Currently, we have more than a dozen F-117As deployed, along with more than 300 Airmen, to the Republic of Korea on a rotational deployment. We also had more than 200 other Airmen at Nellis Air Force Base, Nev., for two weeks in February for RED FLAG all in addition to having many more deployed to all corners of the Earth in support of the Global War on Terror. 

Even though many of our military heroes are off fighting for our freedom, we have heroes at home too. The families and friends left behind are waiting to hear what is happening, waiting for e-mails and phone calls, just to know everything is alright. 

Also, Murphy's Law will normally raise its ugly head after a deployment starts. Washing machines begin to leak, dryers don't dry and strange lights on the car's dash board begin to come on. 

But even with all this, those left at home are taken care of. The Air Force is known for taking care of its own and works hard to make the time away from loved ones pass by quickly and easily for everyone. Units pull together to help with lawn care, friends do oil changes, washers and dryers get shared and dinner is offered every month for the families of deployed Airmen. The Air Force also gives out as much information as possible to keep families informed on what the deployed are up to. 

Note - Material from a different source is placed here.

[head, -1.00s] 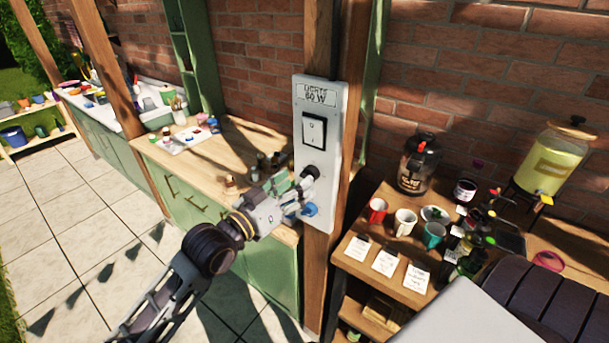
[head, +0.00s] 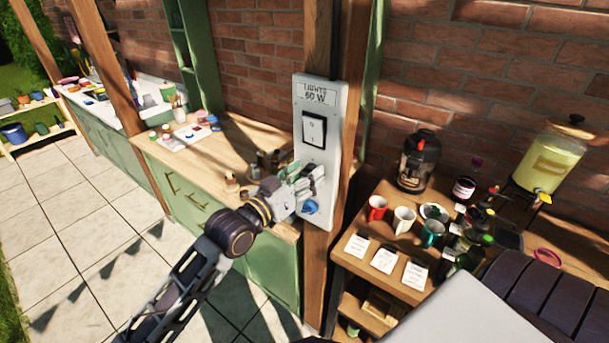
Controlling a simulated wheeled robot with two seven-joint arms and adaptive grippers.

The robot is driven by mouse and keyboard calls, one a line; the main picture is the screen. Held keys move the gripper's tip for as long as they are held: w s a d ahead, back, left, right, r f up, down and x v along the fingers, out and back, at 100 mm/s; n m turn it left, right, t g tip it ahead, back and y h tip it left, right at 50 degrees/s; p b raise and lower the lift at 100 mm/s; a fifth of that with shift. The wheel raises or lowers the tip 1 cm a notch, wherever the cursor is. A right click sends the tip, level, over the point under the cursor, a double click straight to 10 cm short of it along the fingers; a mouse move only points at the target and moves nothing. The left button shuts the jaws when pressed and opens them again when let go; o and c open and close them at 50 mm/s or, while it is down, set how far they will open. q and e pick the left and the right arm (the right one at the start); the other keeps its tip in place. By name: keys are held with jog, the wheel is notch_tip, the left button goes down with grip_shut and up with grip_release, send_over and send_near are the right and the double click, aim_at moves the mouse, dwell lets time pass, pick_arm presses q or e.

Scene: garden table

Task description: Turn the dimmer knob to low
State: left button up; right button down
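The light panel (head: 331,108) is a white upright plate on a wooden post, labelled "LIGHTS 60 W", with a black-framed rocker switch (head: 313,131). My left gripper (head: 308,179) is at the panel below the switch, its fingers at the spot where the dark dimmer knob showed earlier. The knob is hidden behind the fingers, so I cannot tell its setting or whether the fingers grip it. The finger gap is not clear. A round blue fitting (head: 311,207) sits lower on the panel, just below the gripper. My right gripper is out of view.
A green cabinet with a wooden top (head: 240,143) stands left of the post, holding small jars. Right of it, a wooden shelf table (head: 343,247) carries mugs, cards, bottles and a drink dispenser (head: 553,160). Tiled floor lies open at left.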

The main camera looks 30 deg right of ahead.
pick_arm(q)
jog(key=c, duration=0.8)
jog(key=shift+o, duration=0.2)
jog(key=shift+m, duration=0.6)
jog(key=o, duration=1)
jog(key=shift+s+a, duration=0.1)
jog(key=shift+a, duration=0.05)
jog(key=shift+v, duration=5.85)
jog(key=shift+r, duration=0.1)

The Air Force has also established the Key Spouse Program, where each squadron has spouses who receive special training and become a "one-stop-shop" for spouses and family members of deployed Airmen. 

This nation is strong because of our military and the military is strong because of its families. Deployments are hard on everyone involved. The families of deployed Airmen keep their lives going one day at a time and keep the home fires burning, awaiting the return of their loved ones. 

So even though the skies around Holloman are a little quieter, don't think Holloman is sitting still. There are still a lot of people working here on base and in the homes, all of whom are waiting for the deployed to return safely.